Initialement, nous étions sur une phase croissante des actions, c’est-à-dire que de plus en plus d'entreprises se faisaient attaquer sur les fondements de cette loi. Alors c'est vrai que les fondements principaux qui ont été avancés, c'était soit les atteintes à l'environnement, soit les atteintes aux droits humains.

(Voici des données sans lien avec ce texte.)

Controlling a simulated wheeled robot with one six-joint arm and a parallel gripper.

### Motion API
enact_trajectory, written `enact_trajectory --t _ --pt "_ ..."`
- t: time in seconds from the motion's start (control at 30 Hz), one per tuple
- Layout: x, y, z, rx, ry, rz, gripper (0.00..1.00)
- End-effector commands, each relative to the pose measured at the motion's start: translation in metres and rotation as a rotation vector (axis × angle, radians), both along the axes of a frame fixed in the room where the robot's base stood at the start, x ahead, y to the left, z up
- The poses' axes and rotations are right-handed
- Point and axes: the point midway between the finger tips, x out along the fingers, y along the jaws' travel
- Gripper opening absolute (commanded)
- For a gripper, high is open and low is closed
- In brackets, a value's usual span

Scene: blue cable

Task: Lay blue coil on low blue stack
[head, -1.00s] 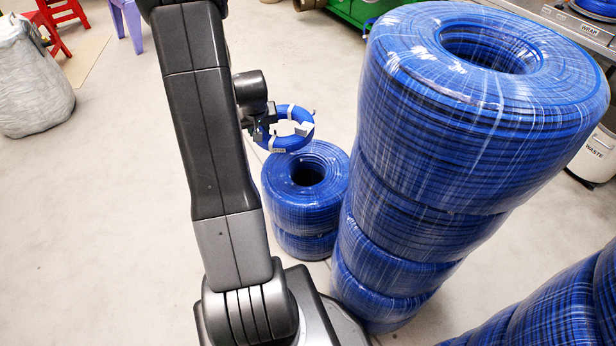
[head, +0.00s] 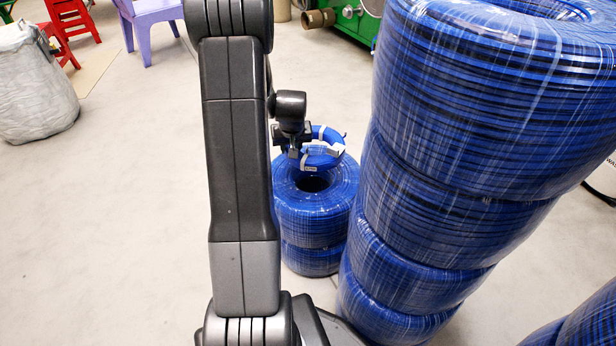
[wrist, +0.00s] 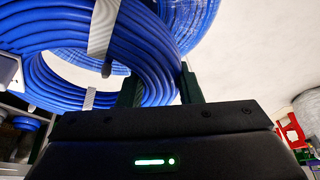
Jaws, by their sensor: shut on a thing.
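The small blue coil (head: 322,160), tied with white bands, is held by my gripper (head: 302,152) at its left side. In the wrist view the coil (wrist: 150,60) passes between the two fingers of my gripper (wrist: 160,88), which are shut on it. The low blue stack (head: 315,222) is two wrapped coils high, with a dark centre hole. In the head view the held coil overlaps the far part of the stack's top and hides some of it. I cannot tell whether they touch. Blue windings (wrist: 192,18) also show behind the held coil in the wrist view.
A tall blue stack (head: 440,180) stands close to the right of the low one. More blue coils (head: 585,325) are at the lower right. A green machine (head: 350,20), purple stool (head: 152,14), red stools (head: 72,25) and grey sack (head: 35,80) are farther off. Floor at left is clear.

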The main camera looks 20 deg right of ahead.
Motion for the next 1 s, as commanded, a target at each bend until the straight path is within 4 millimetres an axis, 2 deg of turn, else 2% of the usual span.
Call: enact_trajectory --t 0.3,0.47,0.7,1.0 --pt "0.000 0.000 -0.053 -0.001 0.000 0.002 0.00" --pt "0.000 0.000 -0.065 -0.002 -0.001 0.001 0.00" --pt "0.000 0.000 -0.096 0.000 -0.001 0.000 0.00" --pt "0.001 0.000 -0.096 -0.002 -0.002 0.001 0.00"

Cela étant, l'année 2023 est une année forte en termes d'enseignement puisqu’on constate que les décisions qui sont tombées cette année ont toutes été des décisions de rejet des actions des ONG. Et en parallèle, on constate que sur les nouvelles affaires, on est sur une baisse forte des nouvelles demandes, à peu près trois affaires cette année qui ont été recensées par rapport à des montants d'affaires beaucoup plus importants les années passées.

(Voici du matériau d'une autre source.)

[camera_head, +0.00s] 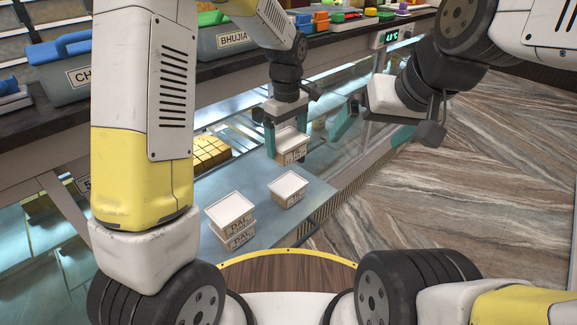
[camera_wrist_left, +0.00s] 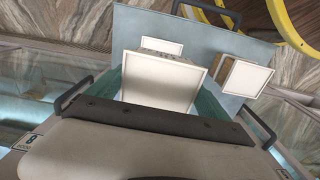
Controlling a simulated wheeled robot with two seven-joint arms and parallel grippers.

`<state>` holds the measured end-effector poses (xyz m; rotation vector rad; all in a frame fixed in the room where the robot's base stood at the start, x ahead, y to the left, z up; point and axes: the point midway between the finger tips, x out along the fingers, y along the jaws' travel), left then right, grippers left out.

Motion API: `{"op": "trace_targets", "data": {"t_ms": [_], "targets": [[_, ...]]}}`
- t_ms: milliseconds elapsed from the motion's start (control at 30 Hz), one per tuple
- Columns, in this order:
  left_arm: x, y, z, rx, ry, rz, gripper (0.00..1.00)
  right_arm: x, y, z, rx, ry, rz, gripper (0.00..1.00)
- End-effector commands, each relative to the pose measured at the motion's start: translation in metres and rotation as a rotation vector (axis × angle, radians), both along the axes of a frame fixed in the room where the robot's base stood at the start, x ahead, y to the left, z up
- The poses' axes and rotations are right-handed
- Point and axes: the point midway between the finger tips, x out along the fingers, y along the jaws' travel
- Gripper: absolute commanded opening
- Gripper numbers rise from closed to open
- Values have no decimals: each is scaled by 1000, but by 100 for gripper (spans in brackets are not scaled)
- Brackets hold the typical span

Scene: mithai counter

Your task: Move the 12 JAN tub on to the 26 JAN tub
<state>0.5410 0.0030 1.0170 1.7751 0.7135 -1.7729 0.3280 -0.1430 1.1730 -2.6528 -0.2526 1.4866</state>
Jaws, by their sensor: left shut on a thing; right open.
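My left gripper (camera_head: 287,143) is shut on a white-lidded tub (camera_head: 291,146), with one teal finger on each side. The held tub also shows in the left wrist view (camera_wrist_left: 161,82). Its label is too small to read. A single tub (camera_head: 288,187) stands on the grey tray in front of it. To its left, two tubs are stacked, the upper one (camera_head: 230,208) on the lower one (camera_head: 239,240), both marked DAL. I cannot read dates on any tub. My right gripper (camera_head: 370,126) is open and empty, to the right of the held tub.
The grey tray (camera_head: 262,222) has bare room around the single tub. A glass counter with yellow sweets (camera_head: 210,152) lies to the left. Labelled bins, one marked BHUJIA (camera_head: 228,40), line the shelf behind. A dark handle (camera_head: 302,232) is on the tray's right edge.

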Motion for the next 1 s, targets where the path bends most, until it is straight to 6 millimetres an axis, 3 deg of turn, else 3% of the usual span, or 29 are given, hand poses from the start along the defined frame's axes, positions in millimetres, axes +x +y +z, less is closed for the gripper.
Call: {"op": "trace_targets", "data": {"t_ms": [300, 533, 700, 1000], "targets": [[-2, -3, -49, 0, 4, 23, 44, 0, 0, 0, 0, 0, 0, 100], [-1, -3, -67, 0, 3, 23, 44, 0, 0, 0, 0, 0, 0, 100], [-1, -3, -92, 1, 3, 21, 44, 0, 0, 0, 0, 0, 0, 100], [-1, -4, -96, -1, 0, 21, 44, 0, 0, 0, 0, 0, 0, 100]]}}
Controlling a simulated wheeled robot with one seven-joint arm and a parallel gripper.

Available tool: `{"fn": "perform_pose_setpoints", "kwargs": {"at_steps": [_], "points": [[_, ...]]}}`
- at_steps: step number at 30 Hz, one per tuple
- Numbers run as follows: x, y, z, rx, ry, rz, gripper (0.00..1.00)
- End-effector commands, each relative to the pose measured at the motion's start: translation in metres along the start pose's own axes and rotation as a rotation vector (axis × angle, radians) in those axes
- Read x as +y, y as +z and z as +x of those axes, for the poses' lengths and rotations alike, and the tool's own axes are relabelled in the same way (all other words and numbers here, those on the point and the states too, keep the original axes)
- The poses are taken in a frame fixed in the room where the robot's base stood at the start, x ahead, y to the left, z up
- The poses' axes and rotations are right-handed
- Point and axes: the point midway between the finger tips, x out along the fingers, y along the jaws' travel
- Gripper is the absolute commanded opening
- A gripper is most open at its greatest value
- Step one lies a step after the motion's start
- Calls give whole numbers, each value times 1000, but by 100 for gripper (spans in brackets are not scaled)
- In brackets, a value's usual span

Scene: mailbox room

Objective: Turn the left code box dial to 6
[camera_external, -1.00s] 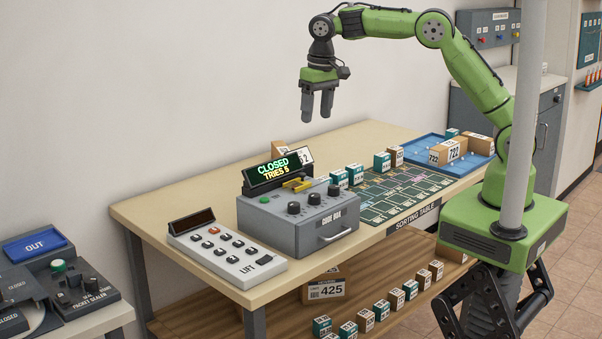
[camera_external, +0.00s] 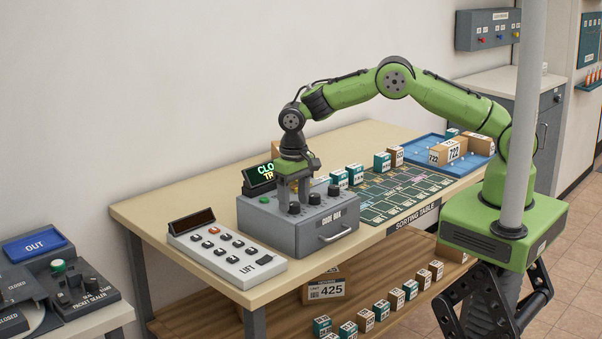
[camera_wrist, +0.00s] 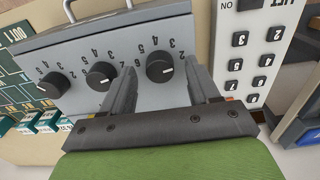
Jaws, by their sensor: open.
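The grey code box (camera_external: 270,220) stands on the table with three black dials on its top. My gripper (camera_external: 293,202) is lowered over the left dial (camera_external: 294,208), fingers pointing down. In the wrist view, where the box appears upside down, the left dial (camera_wrist: 160,68) is the one nearest the keypad. It sits between my two open fingers, with a visible gap on each side. A white mark shows on this dial; I cannot read its setting. The middle dial (camera_wrist: 101,75) is close beside one finger; the right dial (camera_wrist: 50,85) is farther off.
The display (camera_external: 258,176) behind the dials is partly hidden by my gripper. The LIFT keypad (camera_external: 228,252) stands left of the box. The sorting mat (camera_external: 400,193) with small boxes lies to its right. A handle (camera_external: 334,236) is on the box front.

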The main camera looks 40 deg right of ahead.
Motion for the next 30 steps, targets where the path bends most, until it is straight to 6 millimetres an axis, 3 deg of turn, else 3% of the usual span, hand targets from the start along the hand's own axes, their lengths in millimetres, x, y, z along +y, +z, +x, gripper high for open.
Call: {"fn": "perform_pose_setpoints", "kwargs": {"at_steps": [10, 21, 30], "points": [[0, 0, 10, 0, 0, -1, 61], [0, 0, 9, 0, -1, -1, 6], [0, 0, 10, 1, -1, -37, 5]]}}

Finalement, si ça n'aboutit jamais, on peut comprendre que les associations se découragent ?
Oui, c'est vrai que les rejets successifs n'encouragent pas nécessairement de nouvelles actions. En tout cas, pas sur la base du devoir de vigilance. Maintenant, il peut y avoir d'autres explications puisque la directive communautaire sur le devoir de vigilance est en phase d'approche. Donc ça peut être aussi une position attentiste des ONG. En attendant de voir le nouveau cadre qui va s'installer au niveau communautaire.
Une directive européenne va entrer en vigueur l'année prochaine, la portée de cette loi va être beaucoup plus grande. Ce ne sera plus seulement en France, mais dans toute l'Europe ?

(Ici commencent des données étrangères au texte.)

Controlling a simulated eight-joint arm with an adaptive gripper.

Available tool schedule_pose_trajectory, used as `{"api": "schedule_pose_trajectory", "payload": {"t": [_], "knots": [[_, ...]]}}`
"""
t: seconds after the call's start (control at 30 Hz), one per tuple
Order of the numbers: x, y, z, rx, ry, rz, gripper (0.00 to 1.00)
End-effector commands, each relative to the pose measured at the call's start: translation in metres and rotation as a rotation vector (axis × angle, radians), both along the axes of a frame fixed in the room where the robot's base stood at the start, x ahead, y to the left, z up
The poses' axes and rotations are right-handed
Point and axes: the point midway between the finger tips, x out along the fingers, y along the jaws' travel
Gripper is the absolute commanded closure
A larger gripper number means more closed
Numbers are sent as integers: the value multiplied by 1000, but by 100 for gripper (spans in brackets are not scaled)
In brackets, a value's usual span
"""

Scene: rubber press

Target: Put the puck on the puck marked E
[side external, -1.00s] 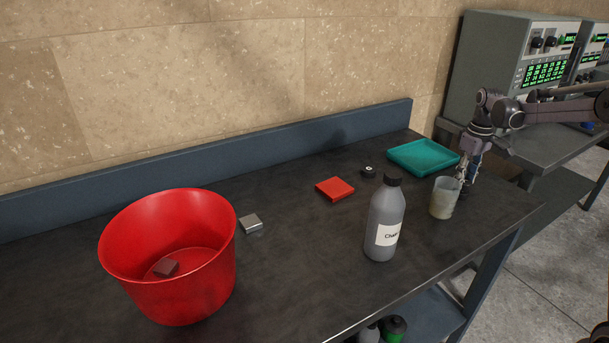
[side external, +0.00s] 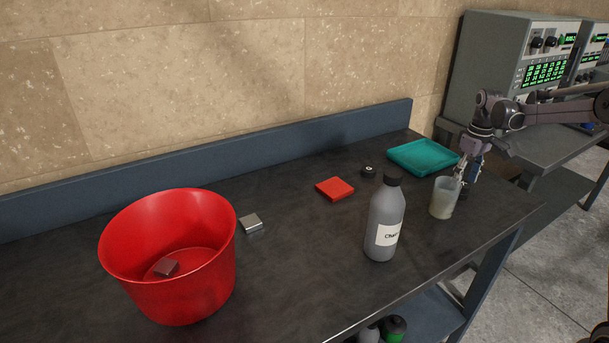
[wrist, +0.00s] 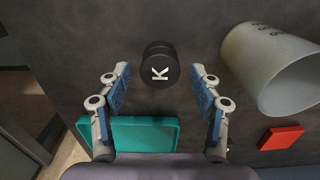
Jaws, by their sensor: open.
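A black puck marked K (wrist: 160,68) lies on the dark bench in the wrist view, just ahead of and between my open fingers. It looks tall with a ridge, and I cannot tell whether it is one puck or two stacked. My gripper (wrist: 160,84) is open and empty, with a blue-padded finger on each side. In the side view my gripper (side external: 467,172) is low behind the beaker, which hides part of the spot below it. Another small black puck (side external: 368,171) with a white mark lies left of the teal tray; its letter is too small to read.
A cloudy beaker (side external: 443,198) stands close to my gripper. A teal tray (side external: 398,162) lies behind it. A grey bottle (side external: 385,222), a red square (side external: 335,188), a metal block (side external: 250,223) and a red bucket (side external: 132,290) stand further left. The bench between them is clear.

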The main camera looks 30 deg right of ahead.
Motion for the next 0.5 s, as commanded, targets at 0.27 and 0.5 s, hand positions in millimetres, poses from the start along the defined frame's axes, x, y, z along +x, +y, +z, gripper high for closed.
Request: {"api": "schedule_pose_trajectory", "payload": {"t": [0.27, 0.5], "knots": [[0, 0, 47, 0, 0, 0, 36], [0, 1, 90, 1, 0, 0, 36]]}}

C’est-à-dire que l'objectif principal de l'action communautaire, c'est l'harmonisation, puisque les Allemands ont adopté leurs propres lois. Il y a des lois en Scandinavie qui ont été adoptées. Donc on est sur des différentiels nationaux. Et c'est vrai que la directive va être beaucoup plus contraignante sur les entreprises, avec des seuils beaucoup plus bas d'application et puis surtout des sanctions financières. Les sanctions financières pourront aller jusqu'à 5% du chiffre d'affaires des entreprises concernées. Donc on est sur des sanctions assez importantes. Et puis, une grande différence avec la loi française, c'est que la directive prévoit la mise en place d'instances de contrôle des entreprises qui n'existent pas actuellement, puisque finalement les autorités de contrôle actuelles, ce sont les ONG qui surveillent les entreprises et qui lancent des actions.
Est-ce que vous pensez que ça obligera les entreprises à être plus respectueuses des normes environnementales et sociales qu'elles affichent sur le papier ?
Je pense qu'on va être sur la phase de ce qu'on peut appeler une phase d'amélioration continue de ces sujets et de leur prise en compte par les entreprises. Et puis surtout, le fait d'harmoniser au niveau européen, je pense que ça permettra que tout le monde soit à la même enseigne et à la même échelle en termes de déploiement des mesures de prévention.
L'Europe, pionnière en la matière, est-ce que c'est une bonne chose ou est-ce qu'il y a un risque que les entreprises aillent ailleurs ?
Je pense que le risque de délocalisation n'est pas nécessairement très sérieux. Il a déjà été évoqué à l'époque de la loi du devoir de vigilance. Je ne pense pas qu'on ait eu une hémorragie des entreprises à l'étranger. Ensuite, si on veut voir un risque, c'est peut-être le risque de la lourdeur des procédures, puisqu'il faut des ressources financières et humaines pour mettre en place ces obligations. Ensuite, si on raisonne de manière plus positive, je pense que ça permettra aux entreprises européennes d'être fers de lance dans leur activité, c’est-à-dire d'être vraiment perçues comme des entreprises vertes, permettant certainement d'attirer plus de capitaux vers les entreprises européennes.